PROBLEM STATEMENT
The listing below must be repeated word for word, with its images excluded.

TASK MATERIAL
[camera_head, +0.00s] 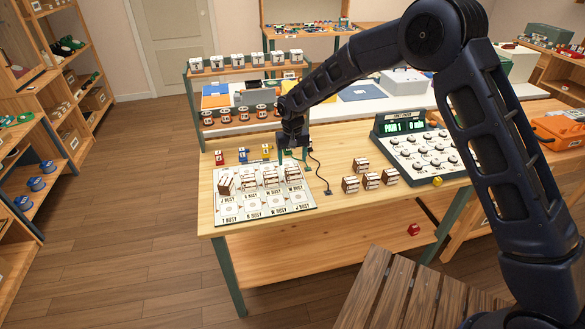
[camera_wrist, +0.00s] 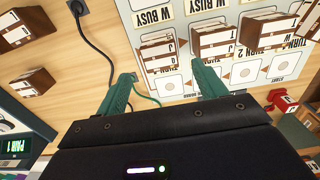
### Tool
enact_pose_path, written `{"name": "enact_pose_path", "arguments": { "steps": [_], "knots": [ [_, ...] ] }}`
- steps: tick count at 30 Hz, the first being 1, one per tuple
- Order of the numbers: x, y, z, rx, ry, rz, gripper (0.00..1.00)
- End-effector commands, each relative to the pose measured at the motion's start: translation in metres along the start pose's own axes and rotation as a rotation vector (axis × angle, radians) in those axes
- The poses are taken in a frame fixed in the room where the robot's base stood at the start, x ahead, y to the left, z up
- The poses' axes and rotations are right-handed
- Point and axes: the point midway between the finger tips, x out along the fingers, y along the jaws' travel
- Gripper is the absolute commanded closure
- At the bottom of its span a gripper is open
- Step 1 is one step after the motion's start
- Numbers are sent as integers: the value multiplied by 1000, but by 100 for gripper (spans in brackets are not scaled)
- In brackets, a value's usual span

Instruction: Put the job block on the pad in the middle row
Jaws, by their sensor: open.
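A white printed board (camera_head: 262,217) with several pads and "BUSY" labels lies on the wooden table. Loose labelled blocks (camera_head: 350,184) stand right of the board. I cannot tell which is the job block. My gripper (camera_head: 293,154) is above the board's back right part. In the wrist view, my gripper (camera_wrist: 165,78) is open, its green fingers apart, with a labelled block stack (camera_wrist: 157,42) beyond the tips; it looks empty.
A console (camera_head: 418,155) with several dials and a display stands right of the loose blocks. Small coloured pieces, including a red one (camera_head: 219,157), stand behind the board. A black cable (camera_head: 319,172) runs beside the board. The table's front right is clear.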

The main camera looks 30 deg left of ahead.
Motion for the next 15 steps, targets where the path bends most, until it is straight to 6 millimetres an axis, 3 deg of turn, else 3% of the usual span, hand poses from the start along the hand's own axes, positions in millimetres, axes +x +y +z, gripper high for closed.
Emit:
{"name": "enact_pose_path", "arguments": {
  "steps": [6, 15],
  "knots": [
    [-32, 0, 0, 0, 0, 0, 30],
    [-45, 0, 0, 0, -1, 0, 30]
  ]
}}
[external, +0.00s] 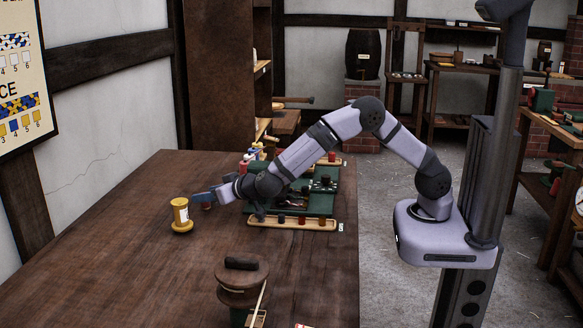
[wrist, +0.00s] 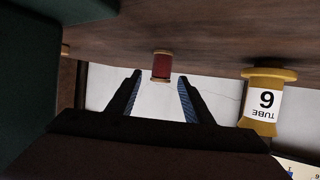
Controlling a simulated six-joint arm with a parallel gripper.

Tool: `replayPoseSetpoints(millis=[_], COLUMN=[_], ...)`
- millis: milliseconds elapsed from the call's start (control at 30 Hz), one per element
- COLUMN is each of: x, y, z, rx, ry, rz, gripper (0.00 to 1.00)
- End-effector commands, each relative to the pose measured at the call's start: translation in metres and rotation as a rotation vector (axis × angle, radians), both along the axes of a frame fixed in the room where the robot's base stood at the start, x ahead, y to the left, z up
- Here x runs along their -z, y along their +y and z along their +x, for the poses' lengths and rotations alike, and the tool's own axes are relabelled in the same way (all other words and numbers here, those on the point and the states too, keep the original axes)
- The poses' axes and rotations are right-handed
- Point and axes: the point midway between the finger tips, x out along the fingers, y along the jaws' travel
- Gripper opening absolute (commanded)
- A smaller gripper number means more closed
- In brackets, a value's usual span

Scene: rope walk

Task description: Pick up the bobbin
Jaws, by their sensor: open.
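A small spool wound in dark red, the likely bobbin (wrist: 161,67), shows in the wrist view, lined up between my fingertips and a little beyond them. In the external view it is mostly hidden behind my gripper (external: 200,196). My gripper is open, with two separate dark blue-faced fingers in the wrist view (wrist: 159,82) and nothing between them. It is low over the table, pointing left. A yellow spool (external: 181,214) stands upright just left of my fingertips. In the wrist view, this yellow spool (wrist: 263,100) carries a white label reading TUBE and a digit.
The wooden table (external: 140,262) is clear at front left. A green board (external: 318,203) with small parts and a tray of pegs (external: 292,222) lies under and beside my arm. A round brown wooden piece (external: 243,282) stands at the front.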

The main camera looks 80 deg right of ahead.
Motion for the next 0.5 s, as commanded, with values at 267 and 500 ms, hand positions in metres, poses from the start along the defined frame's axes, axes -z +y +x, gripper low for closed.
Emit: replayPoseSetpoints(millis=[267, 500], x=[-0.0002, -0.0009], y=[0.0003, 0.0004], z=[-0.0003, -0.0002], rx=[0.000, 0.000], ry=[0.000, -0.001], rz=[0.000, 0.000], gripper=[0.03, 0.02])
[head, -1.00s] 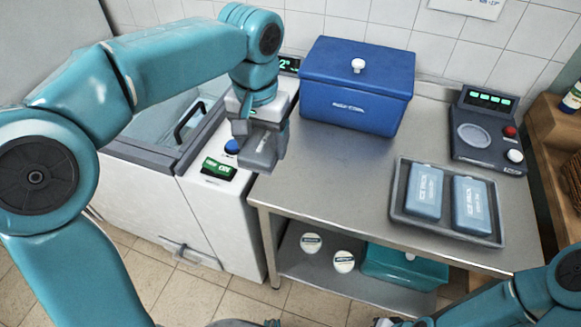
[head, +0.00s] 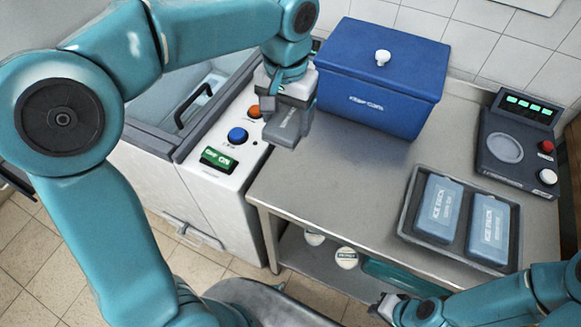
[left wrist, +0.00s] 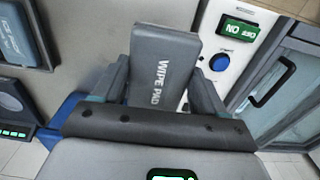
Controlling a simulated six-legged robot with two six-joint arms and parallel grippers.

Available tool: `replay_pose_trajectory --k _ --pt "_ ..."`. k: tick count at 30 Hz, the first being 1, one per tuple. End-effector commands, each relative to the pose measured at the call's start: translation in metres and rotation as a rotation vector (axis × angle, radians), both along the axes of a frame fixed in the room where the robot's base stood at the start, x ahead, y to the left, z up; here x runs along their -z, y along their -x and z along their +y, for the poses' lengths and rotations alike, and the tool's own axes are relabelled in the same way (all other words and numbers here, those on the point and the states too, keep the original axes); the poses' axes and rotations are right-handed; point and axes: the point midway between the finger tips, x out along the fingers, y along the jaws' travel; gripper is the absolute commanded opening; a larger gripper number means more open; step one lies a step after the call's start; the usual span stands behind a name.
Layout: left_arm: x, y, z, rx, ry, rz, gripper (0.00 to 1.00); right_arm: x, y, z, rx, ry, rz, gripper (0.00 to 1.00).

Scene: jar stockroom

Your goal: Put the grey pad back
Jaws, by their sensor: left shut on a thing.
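The grey pad (head: 285,124), lettered "WIPE PAD" in the left wrist view (left wrist: 163,62), is held in my left gripper (head: 288,100). Its two fingers close on the pad's sides in the left wrist view (left wrist: 162,95). In the head view the pad hangs in front of the blue lidded box (head: 375,92), near the boundary between the white cabinet and the steel table (head: 345,185). I cannot tell its exact height. My right gripper (head: 386,306) is low at the bottom edge, partly cut off, and its jaws are unclear.
A grey tray (head: 408,222) with two blue ice packs is at the table's right. A button panel (head: 520,140) stands behind it. The white cabinet (head: 215,185) at left has orange and blue buttons and a glass lid. Jars (head: 346,258) are on the lower shelf. The table's middle is clear.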

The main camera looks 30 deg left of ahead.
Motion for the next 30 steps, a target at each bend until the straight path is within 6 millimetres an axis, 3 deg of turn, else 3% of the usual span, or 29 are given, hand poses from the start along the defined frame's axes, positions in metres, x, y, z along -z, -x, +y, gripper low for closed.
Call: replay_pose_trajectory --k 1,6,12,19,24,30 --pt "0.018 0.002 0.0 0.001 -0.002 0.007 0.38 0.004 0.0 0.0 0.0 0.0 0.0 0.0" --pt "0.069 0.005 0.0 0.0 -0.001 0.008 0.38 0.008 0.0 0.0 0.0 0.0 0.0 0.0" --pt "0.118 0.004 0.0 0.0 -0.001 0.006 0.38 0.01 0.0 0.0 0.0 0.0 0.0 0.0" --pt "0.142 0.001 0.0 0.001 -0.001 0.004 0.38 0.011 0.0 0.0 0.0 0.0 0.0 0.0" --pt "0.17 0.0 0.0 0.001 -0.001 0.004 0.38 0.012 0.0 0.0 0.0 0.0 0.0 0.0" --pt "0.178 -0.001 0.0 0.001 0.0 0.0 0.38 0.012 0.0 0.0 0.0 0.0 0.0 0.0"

ANSWER IN FULL
[camera_head, +0.00s] 
[camera_wrist, +0.00s] 
### Tool
enact_pose_path, written `{"name": "enact_pose_path", "arguments": { "steps": [_], "knots": [ [_, ...] ] }}`
- steps: tick count at 30 Hz, the first being 1, one per tuple
- Order of the numbers: x, y, z, rx, ry, rz, gripper (0.00..1.00)
- End-effector commands, each relative to the pose measured at the motion's start: translation in metres along the start pose's own axes and rotation as a rotation vector (axis × angle, radians) in those axes
- The poses are taken in a frame fixed in the room where the robot's base stood at the start, x ahead, y to the left, z up
- The poses' axes and rotations are right-handed
- Point and axes: the point midway between the finger tips, x out along the fingers, y along the jaws' travel
- Gripper is the absolute commanded closure
- At the bottom of its span a gripper is open
- Step 1 is one step after the motion's start
- Numbers are sent as integers: the value multiplied by 1000, but by 100 for gripper (spans in brackets are not scaled)
- In brackets, a value's usual span

Instruction: Put the job block on the pad in the middle row
Jaws, by their sensor: open.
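A white printed board (camera_head: 262,217) with several pads and "BUSY" labels lies on the wooden table. Loose labelled blocks (camera_head: 350,184) stand right of the board. I cannot tell which is the job block. My gripper (camera_head: 293,154) is above the board's back right part. In the wrist view, my gripper (camera_wrist: 165,78) is open, its green fingers apart, with a labelled block stack (camera_wrist: 157,42) beyond the tips; it looks empty.
A console (camera_head: 418,155) with several dials and a display stands right of the loose blocks. Small coloured pieces, including a red one (camera_head: 219,157), stand behind the board. A black cable (camera_head: 319,172) runs beside the board. The table's front right is clear.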

The main camera looks 30 deg left of ahead.
Motion for the next 15 steps, targets where the path bends most, until it is straight to 6 millimetres an axis, 3 deg of turn, else 3% of the usual span, hand poses from the start along the hand's own axes, positions in millimetres, axes +x +y +z, gripper high for closed.
Emit:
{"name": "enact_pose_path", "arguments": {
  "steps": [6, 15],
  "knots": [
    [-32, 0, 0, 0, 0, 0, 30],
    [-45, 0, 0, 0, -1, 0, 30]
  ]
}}
[external, +0.00s] 
[wrist, +0.00s] 
Controlling a simulated six-joint arm with a parallel gripper.

Tool: `replayPoseSetpoints(millis=[_], COLUMN=[_], ...)`
- millis: milliseconds elapsed from the call's start (control at 30 Hz), one per element
- COLUMN is each of: x, y, z, rx, ry, rz, gripper (0.00 to 1.00)
- End-effector commands, each relative to the pose measured at the call's start: translation in metres and rotation as a rotation vector (axis × angle, radians), both along the axes of a frame fixed in the room where the robot's base stood at the start, x ahead, y to the left, z up
- Here x runs along their -z, y along their +y and z along their +x, for the poses' lengths and rotations alike, and the tool's own axes are relabelled in the same way (all other words and numbers here, those on the point and the states too, keep the original axes)
- The poses' axes and rotations are right-handed
- Point and axes: the point midway between the finger tips, x out along the fingers, y along the jaws' travel
- Gripper opening absolute (commanded)
- A smaller gripper number means more closed
- In brackets, a value's usual span

Scene: rope walk

Task description: Pick up the bobbin
Jaws, by their sensor: open.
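A small spool wound in dark red, the likely bobbin (wrist: 161,67), shows in the wrist view, lined up between my fingertips and a little beyond them. In the external view it is mostly hidden behind my gripper (external: 200,196). My gripper is open, with two separate dark blue-faced fingers in the wrist view (wrist: 159,82) and nothing between them. It is low over the table, pointing left. A yellow spool (external: 181,214) stands upright just left of my fingertips. In the wrist view, this yellow spool (wrist: 263,100) carries a white label reading TUBE and a digit.
The wooden table (external: 140,262) is clear at front left. A green board (external: 318,203) with small parts and a tray of pegs (external: 292,222) lies under and beside my arm. A round brown wooden piece (external: 243,282) stands at the front.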

The main camera looks 80 deg right of ahead.
Motion for the next 0.5 s, as commanded, with values at 267 and 500 ms, hand positions in metres, poses from the start along the defined frame's axes, axes -z +y +x, gripper low for closed.
Emit: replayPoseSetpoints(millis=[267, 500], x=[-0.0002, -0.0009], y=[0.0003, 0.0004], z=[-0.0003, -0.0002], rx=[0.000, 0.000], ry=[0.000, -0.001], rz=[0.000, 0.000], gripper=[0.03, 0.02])
[head, -1.00s] 
[head, +0.00s] 
[left wrist, +0.00s] 
Controlling a simulated six-legged robot with two six-joint arms and parallel grippers.

Available tool: `replay_pose_trajectory --k _ --pt "_ ..."`. k: tick count at 30 Hz, the first being 1, one per tuple. End-effector commands, each relative to the pose measured at the call's start: translation in metres and rotation as a rotation vector (axis × angle, radians), both along the axes of a frame fixed in the room where the robot's base stood at the start, x ahead, y to the left, z up; here x runs along their -z, y along their -x and z along their +y, for the poses' lengths and rotations alike, and the tool's own axes are relabelled in the same way (all other words and numbers here, those on the point and the states too, keep the original axes); the poses' axes and rotations are right-handed; point and axes: the point midway between the finger tips, x out along the fingers, y along the jaws' travel; gripper is the absolute commanded opening; a larger gripper number means more open; step one lies a step after the call's start; the usual span stands behind a name.
Layout: left_arm: x, y, z, rx, ry, rz, gripper (0.00 to 1.00); right_arm: x, y, z, rx, ry, rz, gripper (0.00 to 1.00).

Scene: jar stockroom

Your goal: Put the grey pad back
Jaws, by their sensor: left shut on a thing.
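The grey pad (head: 285,124), lettered "WIPE PAD" in the left wrist view (left wrist: 163,62), is held in my left gripper (head: 288,100). Its two fingers close on the pad's sides in the left wrist view (left wrist: 162,95). In the head view the pad hangs in front of the blue lidded box (head: 375,92), near the boundary between the white cabinet and the steel table (head: 345,185). I cannot tell its exact height. My right gripper (head: 386,306) is low at the bottom edge, partly cut off, and its jaws are unclear.
A grey tray (head: 408,222) with two blue ice packs is at the table's right. A button panel (head: 520,140) stands behind it. The white cabinet (head: 215,185) at left has orange and blue buttons and a glass lid. Jars (head: 346,258) are on the lower shelf. The table's middle is clear.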

The main camera looks 30 deg left of ahead.
Motion for the next 30 steps, a target at each bend until the straight path is within 6 millimetres an axis, 3 deg of turn, else 3% of the usual span, or 29 are given, hand poses from the start along the defined frame's axes, positions in metres, x, y, z along -z, -x, +y, gripper low for closed.
Call: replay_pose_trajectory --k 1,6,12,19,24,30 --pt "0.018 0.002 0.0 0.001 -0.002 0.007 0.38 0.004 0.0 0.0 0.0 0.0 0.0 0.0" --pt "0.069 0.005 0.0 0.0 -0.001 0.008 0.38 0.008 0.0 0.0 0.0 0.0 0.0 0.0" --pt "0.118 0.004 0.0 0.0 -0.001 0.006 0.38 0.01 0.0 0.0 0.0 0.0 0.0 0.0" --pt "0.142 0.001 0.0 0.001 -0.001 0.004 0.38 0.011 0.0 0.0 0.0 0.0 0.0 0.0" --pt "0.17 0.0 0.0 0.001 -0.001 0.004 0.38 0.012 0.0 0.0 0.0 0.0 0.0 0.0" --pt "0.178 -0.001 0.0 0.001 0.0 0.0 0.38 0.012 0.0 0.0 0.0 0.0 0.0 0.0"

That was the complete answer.